Instructions for the task
Within the data that follows, set down exactly the lines from the one containing "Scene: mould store" through the one containing "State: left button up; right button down", both ends included.

Stored records
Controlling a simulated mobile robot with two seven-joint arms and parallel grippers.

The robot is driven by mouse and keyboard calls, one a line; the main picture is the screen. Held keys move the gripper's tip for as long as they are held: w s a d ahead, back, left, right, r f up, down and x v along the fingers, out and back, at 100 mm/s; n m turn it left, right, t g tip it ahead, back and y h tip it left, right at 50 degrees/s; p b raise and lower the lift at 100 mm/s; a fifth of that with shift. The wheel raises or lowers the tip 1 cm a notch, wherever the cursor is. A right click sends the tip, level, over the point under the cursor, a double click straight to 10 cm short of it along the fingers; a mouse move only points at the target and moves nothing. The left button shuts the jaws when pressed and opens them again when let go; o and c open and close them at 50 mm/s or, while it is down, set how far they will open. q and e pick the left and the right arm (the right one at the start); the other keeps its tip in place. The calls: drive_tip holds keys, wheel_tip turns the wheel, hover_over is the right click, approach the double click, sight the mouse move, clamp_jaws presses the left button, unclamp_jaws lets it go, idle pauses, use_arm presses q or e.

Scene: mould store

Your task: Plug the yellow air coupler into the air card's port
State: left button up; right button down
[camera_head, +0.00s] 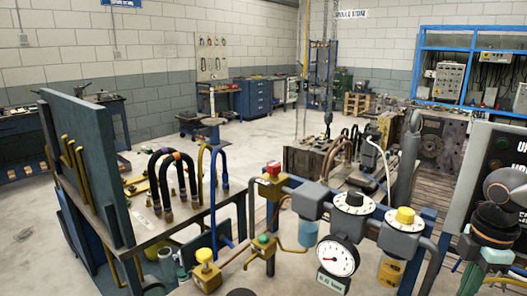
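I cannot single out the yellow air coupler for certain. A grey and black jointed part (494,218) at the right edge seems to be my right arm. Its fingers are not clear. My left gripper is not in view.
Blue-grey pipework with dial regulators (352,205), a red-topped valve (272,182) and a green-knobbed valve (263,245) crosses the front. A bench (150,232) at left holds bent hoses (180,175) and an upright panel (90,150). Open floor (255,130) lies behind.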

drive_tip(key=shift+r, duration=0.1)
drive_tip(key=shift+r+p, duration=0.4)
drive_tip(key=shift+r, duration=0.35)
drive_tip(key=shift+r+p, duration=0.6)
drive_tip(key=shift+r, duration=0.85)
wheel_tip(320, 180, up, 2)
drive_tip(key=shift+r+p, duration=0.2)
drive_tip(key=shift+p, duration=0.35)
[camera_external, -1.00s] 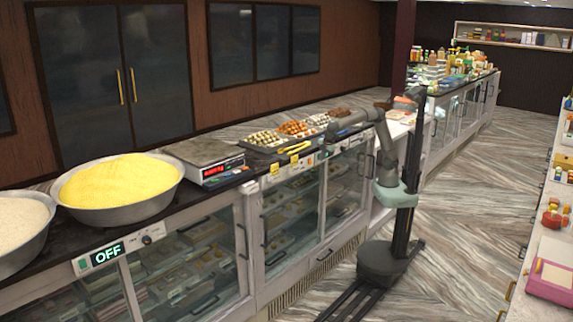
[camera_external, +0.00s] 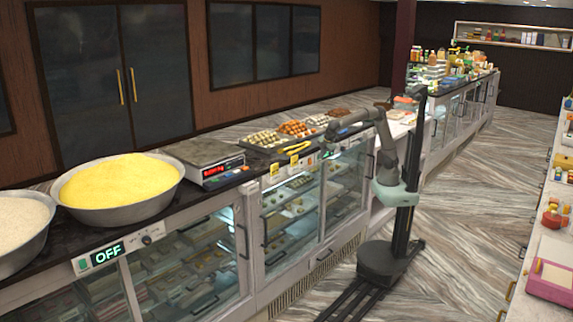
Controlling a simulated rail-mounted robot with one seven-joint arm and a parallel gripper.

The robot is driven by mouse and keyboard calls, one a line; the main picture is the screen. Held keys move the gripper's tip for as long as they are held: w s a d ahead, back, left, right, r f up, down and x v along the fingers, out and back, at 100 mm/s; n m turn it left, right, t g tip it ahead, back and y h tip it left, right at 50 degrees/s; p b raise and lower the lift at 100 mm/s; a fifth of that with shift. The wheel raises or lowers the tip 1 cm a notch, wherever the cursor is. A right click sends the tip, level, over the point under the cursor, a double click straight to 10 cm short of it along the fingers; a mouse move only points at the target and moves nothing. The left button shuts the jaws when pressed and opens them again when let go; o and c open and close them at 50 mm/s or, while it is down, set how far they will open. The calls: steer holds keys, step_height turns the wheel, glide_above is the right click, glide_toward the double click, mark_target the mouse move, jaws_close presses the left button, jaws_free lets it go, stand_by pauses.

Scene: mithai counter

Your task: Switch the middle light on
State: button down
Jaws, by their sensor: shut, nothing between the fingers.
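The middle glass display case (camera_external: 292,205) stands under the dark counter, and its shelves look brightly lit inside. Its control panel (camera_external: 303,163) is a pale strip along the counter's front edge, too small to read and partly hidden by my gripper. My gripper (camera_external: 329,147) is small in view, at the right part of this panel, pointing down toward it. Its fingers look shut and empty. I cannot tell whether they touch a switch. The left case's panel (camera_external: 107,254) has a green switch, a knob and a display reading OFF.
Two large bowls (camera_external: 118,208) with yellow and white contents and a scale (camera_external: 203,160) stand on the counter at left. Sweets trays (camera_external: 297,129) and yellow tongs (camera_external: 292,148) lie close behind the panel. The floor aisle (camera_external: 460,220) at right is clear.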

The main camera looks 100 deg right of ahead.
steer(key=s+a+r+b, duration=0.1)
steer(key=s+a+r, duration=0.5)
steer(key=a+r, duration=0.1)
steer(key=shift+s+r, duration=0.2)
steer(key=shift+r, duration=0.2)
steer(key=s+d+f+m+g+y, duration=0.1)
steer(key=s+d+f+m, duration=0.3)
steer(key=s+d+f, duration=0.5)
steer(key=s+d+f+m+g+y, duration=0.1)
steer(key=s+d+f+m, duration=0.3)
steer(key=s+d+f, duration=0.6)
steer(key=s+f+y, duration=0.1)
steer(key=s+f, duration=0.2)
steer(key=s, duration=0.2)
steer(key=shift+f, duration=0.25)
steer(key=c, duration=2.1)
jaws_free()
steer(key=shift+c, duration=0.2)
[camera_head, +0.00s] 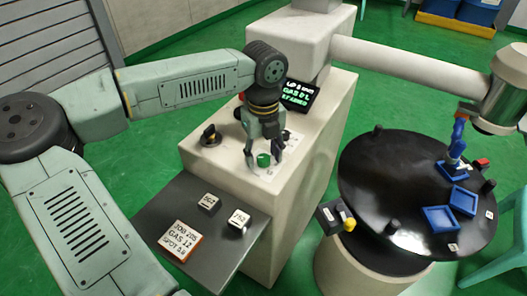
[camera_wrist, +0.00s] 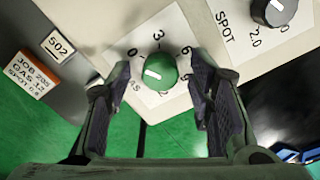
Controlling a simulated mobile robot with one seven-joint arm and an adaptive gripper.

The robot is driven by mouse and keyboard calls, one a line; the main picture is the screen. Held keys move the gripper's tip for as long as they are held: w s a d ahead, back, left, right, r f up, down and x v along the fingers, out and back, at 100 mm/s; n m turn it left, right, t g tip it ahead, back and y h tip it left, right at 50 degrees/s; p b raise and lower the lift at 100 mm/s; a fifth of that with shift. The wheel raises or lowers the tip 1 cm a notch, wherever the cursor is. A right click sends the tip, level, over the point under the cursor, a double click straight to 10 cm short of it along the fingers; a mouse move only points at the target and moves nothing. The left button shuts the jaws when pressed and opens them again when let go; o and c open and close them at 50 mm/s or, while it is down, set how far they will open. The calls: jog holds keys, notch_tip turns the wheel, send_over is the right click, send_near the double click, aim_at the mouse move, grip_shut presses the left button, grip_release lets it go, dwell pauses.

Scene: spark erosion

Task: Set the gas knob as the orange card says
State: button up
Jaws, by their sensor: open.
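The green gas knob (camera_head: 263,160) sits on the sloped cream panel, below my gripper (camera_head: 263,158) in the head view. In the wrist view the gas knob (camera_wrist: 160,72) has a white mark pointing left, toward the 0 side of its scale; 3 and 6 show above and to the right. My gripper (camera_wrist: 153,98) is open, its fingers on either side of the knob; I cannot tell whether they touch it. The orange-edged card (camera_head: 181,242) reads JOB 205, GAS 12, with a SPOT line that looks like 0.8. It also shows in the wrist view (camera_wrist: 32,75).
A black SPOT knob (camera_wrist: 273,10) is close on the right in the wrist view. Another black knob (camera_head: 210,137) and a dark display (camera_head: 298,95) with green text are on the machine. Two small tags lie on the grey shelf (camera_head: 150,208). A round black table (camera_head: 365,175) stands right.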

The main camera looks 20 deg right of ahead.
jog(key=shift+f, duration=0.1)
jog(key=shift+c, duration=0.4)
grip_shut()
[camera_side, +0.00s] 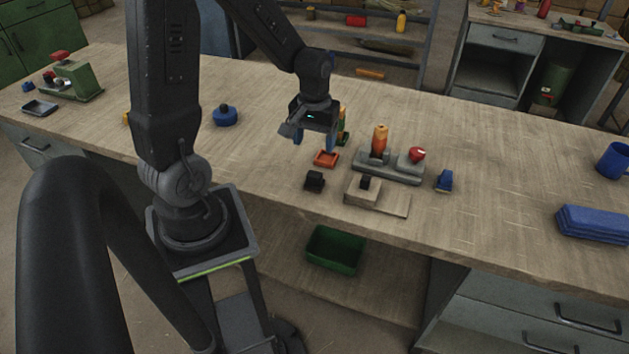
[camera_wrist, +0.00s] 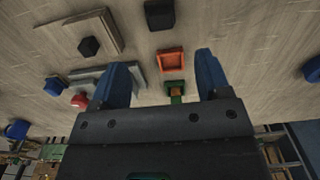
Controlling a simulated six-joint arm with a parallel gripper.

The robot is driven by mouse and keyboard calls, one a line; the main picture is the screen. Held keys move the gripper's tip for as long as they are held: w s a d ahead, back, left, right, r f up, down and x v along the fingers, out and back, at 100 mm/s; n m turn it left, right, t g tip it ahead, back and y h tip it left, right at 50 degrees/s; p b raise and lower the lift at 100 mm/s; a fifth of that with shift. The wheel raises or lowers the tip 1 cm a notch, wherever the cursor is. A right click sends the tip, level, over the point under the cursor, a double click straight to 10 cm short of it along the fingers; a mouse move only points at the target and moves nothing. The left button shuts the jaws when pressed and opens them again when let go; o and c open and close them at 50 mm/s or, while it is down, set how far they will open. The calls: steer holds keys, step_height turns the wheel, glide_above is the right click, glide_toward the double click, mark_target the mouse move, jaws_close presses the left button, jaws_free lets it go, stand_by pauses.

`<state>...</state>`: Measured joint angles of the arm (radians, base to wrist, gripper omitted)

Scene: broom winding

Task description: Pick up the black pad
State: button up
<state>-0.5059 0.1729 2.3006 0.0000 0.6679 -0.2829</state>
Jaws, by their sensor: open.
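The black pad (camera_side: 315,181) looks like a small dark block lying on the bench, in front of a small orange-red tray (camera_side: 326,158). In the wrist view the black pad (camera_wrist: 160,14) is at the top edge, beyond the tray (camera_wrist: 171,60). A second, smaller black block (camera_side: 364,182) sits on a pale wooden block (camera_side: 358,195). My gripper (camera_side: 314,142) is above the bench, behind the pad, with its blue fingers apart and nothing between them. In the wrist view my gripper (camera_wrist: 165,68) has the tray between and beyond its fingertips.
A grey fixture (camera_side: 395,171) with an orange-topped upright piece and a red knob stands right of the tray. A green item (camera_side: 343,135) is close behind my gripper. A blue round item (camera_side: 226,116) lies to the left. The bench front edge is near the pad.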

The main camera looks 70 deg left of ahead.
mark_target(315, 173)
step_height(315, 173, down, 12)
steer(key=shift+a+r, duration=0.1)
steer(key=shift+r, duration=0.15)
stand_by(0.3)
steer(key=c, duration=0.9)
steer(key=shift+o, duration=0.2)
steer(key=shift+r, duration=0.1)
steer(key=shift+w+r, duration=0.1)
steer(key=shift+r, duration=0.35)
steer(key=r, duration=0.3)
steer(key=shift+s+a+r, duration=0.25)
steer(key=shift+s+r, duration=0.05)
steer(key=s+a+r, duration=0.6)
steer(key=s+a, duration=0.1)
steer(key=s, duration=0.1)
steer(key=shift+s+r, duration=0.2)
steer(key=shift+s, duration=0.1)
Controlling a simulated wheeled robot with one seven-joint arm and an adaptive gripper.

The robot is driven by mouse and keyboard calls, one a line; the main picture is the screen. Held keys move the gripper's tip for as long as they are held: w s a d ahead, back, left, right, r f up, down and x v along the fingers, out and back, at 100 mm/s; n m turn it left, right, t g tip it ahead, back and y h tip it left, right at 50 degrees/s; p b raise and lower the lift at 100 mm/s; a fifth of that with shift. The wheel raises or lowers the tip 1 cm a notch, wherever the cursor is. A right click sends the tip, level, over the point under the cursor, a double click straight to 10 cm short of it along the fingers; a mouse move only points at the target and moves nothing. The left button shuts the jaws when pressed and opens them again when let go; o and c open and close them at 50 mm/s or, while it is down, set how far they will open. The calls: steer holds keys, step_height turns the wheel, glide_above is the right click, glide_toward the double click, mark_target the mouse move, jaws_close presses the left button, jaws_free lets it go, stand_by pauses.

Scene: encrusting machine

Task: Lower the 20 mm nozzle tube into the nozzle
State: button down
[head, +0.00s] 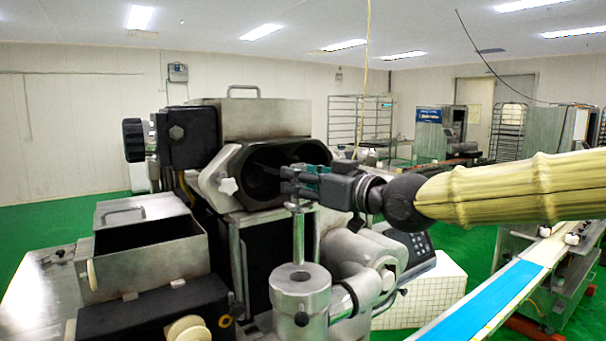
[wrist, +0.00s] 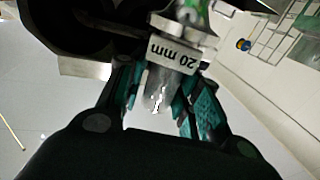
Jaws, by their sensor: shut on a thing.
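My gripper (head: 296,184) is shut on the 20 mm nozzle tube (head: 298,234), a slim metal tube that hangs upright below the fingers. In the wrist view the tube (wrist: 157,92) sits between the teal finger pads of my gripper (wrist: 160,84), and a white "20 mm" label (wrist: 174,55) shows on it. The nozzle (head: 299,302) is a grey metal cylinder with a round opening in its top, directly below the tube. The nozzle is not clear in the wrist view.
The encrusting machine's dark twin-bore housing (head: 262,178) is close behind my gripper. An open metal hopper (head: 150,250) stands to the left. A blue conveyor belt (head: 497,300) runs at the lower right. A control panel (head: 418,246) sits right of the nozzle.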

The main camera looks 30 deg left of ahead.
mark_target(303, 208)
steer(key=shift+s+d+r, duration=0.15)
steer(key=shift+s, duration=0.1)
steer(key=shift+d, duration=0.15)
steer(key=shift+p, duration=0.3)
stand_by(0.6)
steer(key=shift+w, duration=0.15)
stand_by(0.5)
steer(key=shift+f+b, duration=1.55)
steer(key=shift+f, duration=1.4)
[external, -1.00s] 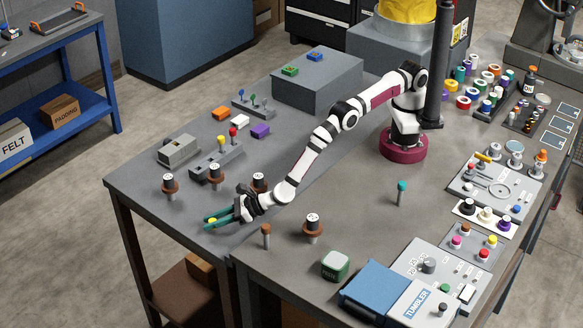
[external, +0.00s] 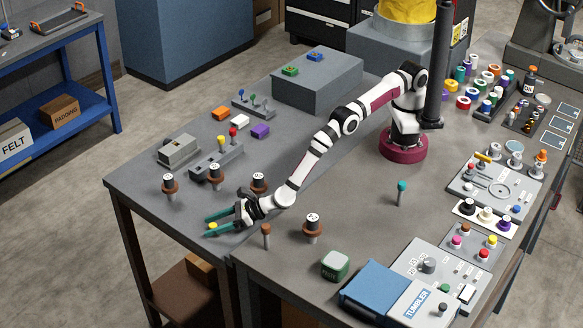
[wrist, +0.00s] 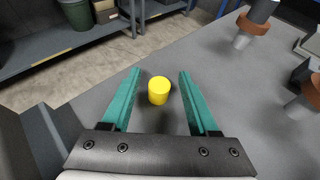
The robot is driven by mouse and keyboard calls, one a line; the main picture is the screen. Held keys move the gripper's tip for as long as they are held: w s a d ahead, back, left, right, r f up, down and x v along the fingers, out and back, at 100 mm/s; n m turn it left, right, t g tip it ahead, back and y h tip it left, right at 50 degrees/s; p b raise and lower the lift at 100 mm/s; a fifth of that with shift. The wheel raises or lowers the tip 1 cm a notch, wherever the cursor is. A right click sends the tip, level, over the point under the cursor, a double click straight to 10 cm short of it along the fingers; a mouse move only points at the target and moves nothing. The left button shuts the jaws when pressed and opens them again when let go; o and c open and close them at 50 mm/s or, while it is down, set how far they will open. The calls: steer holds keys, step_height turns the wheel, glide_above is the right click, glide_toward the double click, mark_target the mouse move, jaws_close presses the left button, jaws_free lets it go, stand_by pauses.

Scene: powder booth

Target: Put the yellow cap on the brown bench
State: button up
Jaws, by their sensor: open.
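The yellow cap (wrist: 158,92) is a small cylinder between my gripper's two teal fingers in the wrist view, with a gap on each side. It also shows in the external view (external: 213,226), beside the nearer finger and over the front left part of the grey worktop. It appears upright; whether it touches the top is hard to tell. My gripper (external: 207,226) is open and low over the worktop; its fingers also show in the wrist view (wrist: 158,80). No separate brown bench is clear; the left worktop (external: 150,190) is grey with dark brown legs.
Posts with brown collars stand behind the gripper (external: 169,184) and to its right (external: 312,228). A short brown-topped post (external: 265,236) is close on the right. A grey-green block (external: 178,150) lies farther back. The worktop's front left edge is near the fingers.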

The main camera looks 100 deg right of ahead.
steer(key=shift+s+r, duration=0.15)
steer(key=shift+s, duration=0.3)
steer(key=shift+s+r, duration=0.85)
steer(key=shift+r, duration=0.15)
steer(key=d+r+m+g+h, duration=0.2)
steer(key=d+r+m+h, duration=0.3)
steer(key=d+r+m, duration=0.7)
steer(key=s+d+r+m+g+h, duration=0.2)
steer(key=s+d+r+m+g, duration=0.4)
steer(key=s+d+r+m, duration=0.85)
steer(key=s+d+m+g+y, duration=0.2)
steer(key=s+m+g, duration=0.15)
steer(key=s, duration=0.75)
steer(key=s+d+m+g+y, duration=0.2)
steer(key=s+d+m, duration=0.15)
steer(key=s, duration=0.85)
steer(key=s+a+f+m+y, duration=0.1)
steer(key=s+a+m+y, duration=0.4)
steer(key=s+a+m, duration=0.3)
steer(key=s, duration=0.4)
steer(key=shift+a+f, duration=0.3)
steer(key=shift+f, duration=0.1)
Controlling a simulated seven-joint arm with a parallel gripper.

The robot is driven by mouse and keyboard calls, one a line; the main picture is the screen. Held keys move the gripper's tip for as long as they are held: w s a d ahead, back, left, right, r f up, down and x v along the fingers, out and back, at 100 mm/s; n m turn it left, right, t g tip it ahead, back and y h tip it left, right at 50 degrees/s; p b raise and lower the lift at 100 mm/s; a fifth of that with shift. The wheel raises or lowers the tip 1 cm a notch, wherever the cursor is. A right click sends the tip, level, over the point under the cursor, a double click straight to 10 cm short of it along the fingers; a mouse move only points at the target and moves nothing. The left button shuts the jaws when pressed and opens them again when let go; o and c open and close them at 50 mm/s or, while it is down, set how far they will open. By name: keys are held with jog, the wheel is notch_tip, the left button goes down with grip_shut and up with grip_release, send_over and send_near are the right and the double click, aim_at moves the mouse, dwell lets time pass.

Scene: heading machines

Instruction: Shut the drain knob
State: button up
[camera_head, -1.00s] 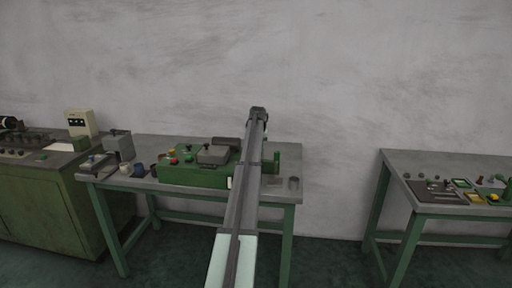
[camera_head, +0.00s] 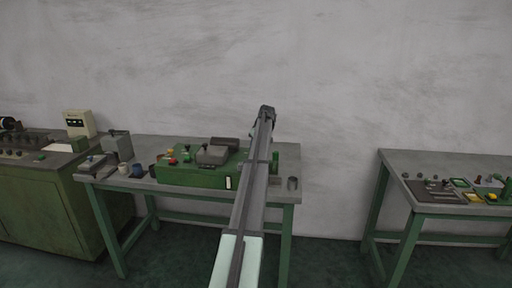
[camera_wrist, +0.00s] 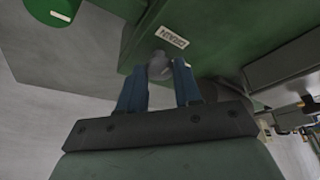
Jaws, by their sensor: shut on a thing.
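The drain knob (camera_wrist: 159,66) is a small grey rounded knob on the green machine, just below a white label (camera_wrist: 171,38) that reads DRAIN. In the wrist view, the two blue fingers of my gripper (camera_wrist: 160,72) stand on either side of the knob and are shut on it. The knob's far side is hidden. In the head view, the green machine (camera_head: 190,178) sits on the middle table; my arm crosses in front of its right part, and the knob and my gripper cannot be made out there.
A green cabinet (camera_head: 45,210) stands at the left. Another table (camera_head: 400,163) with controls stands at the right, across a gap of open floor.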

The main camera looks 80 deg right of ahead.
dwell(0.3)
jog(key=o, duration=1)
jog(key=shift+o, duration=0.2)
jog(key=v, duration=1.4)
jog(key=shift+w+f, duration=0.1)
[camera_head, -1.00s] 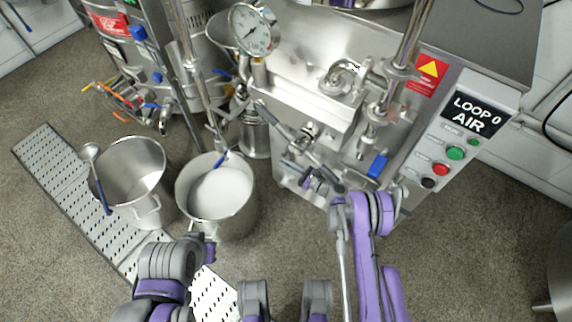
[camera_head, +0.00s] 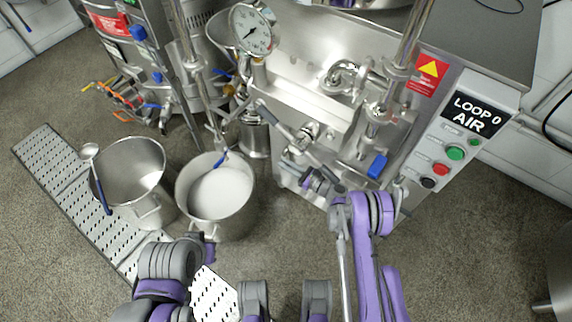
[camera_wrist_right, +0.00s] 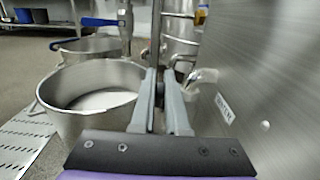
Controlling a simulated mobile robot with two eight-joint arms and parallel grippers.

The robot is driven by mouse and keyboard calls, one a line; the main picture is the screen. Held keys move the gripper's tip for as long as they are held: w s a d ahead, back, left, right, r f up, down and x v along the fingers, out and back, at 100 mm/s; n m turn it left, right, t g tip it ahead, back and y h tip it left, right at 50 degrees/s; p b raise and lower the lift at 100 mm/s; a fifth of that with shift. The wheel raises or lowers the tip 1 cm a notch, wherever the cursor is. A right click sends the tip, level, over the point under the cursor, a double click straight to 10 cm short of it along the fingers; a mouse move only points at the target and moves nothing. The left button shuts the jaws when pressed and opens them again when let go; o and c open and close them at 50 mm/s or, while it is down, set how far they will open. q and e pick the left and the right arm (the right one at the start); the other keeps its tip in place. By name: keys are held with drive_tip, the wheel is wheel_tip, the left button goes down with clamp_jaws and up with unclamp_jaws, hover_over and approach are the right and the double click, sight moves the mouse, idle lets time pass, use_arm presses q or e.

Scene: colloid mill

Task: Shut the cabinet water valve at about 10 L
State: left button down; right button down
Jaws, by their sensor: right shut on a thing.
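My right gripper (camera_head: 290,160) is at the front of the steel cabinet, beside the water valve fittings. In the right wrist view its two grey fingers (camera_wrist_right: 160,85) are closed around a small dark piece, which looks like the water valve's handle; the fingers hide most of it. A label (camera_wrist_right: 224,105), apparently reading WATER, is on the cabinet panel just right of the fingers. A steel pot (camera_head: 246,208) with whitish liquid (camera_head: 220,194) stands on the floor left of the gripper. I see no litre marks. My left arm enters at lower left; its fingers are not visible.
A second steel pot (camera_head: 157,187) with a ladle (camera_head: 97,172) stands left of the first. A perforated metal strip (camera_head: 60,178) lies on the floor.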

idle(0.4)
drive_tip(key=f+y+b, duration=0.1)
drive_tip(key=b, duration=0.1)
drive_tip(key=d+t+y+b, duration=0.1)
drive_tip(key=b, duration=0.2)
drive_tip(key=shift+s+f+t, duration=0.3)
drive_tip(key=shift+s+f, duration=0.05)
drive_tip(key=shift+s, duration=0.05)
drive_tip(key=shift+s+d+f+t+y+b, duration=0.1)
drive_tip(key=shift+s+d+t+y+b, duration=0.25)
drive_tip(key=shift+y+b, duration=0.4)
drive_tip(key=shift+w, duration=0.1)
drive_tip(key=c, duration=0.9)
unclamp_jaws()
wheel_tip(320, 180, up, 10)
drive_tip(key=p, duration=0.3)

Result of this task
Scene: mould store

Your task: Plug the yellow air coupler into the air card's port
State: left button up; right button down

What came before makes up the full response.